Supriyadi menarik bundengan dari ranah tradisinya. Di luar FMT, ia menyandingkan bundengan dengan sape’, alat musik dari Kalimantan, dan suling, termasuk suling bali, sunda. Kehadiran sape’ dan suling dirancang Supriyadi untuk memberi variasi bunyi, terutama pada melodi. ”Saya lebih ke pengembangan karena saya lihat anak muda belum banyak yang tertarik pada bundengan,” katanya.
Laboratorium
Upaya Supriyadi itu senapas dengan semangat FMT yang memberi ruang kreatif bagi siapa saja untuk mencari dan mengolah bunyi-bunyi Nusantara. Bundengan termasuk salah satu bunyi-bunyi yang tumbuh di Nusantara itu.
Pada FMT 2018 tampil kelompok Malire yang dalam komposisi ”Jipang Jalu” memadukan talempong, kecapi, gitar, dan bas. Wahyu TP menyuguhkan ”Kantaka” lewat instrumen gender jawa, rebab jawa, rebab sunda, dan kecapi. Mereka menyandingkan laras slendro Jawa dengan laras madensa Sunda.

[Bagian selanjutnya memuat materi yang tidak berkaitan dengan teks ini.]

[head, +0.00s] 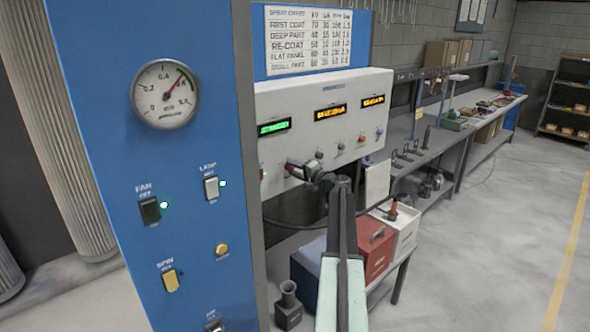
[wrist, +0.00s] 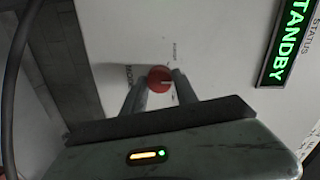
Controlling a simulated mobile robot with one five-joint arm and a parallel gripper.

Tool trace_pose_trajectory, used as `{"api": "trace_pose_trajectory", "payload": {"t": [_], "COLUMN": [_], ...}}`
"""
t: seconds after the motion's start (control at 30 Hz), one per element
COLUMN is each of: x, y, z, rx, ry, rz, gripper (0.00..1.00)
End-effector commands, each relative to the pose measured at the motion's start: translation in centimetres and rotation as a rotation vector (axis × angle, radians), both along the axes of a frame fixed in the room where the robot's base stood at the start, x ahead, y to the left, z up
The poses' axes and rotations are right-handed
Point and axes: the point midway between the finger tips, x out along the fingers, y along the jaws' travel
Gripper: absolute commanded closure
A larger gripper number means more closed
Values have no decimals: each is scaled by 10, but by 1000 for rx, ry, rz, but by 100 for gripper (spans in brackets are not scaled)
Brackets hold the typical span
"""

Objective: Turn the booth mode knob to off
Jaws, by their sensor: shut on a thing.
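A red round knob (wrist: 160,79) sits on the front of a white control unit (head: 330,95). My gripper (head: 292,167) reaches the unit's lower left, and its fingers (wrist: 157,92) close on both sides of the red knob in the wrist view. In the head view the gripper largely hides this knob. A thin pale line shows on the knob's face. The small lettering beside the knob is too blurred to read with certainty. A green display (wrist: 291,38) reads STANDBY and is labelled STATUS.
More small knobs (head: 340,146) run rightward along the unit. A blue panel (head: 110,120) with a gauge (head: 165,94) and switches stands close at left. Below the unit are a red box (head: 374,250) and a white box (head: 402,228). The floor at right is open.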

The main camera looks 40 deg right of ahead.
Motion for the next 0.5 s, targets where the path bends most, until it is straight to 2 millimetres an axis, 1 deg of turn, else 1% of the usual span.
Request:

Kelompok Bengkel Seni Bias 14 dengan komposisi ”Nada Tanya untuk Indonesia” menampilkan lalove, alat tiup dari Sulawesi Tengah dengan biola, gitar, dan instrumen lain. Grup Nyaru Menteng membawakan ”Malan Manana” dengan kacapi ngindur, kacapi nganak, biola, dan perkusi. Adapun Dora Gyorfi dan kawan-kawan memadukan elemen budaya Hongaria dengan pengaruh bunyi-bunyi di lingkungan pergaulannya.
Etnomusikolog Rizaldi Siagian yang menjadi salah seorang pencermat karya dalam FMT pernah ”menantang” peserta bahwa musik Indonesia itu tidak ada, yang ada adalah musik Jawa, Batak, Sunda, dan musik dari beberapa daerah di Nusantara. Oleh karena itu, perlu di-ada-kan.
FMT yang digelar setiap tahun sejak 2011 berupaya menjawab tantangan tersebut. Menurut Sheila Sanjaya selaku Direktur FMT, perhelatan tersebut menjadi wadah untuk memperkenalkan kekayaan musik yang tumbuh di tengah masyarakat. Musik yang tumbuh di pangkuan Ibu Pertiwi. ”Festival Musik Tembi menjadi laboratorium dalam mengolah bunyi dan mencari musik Indonesia tersebut.”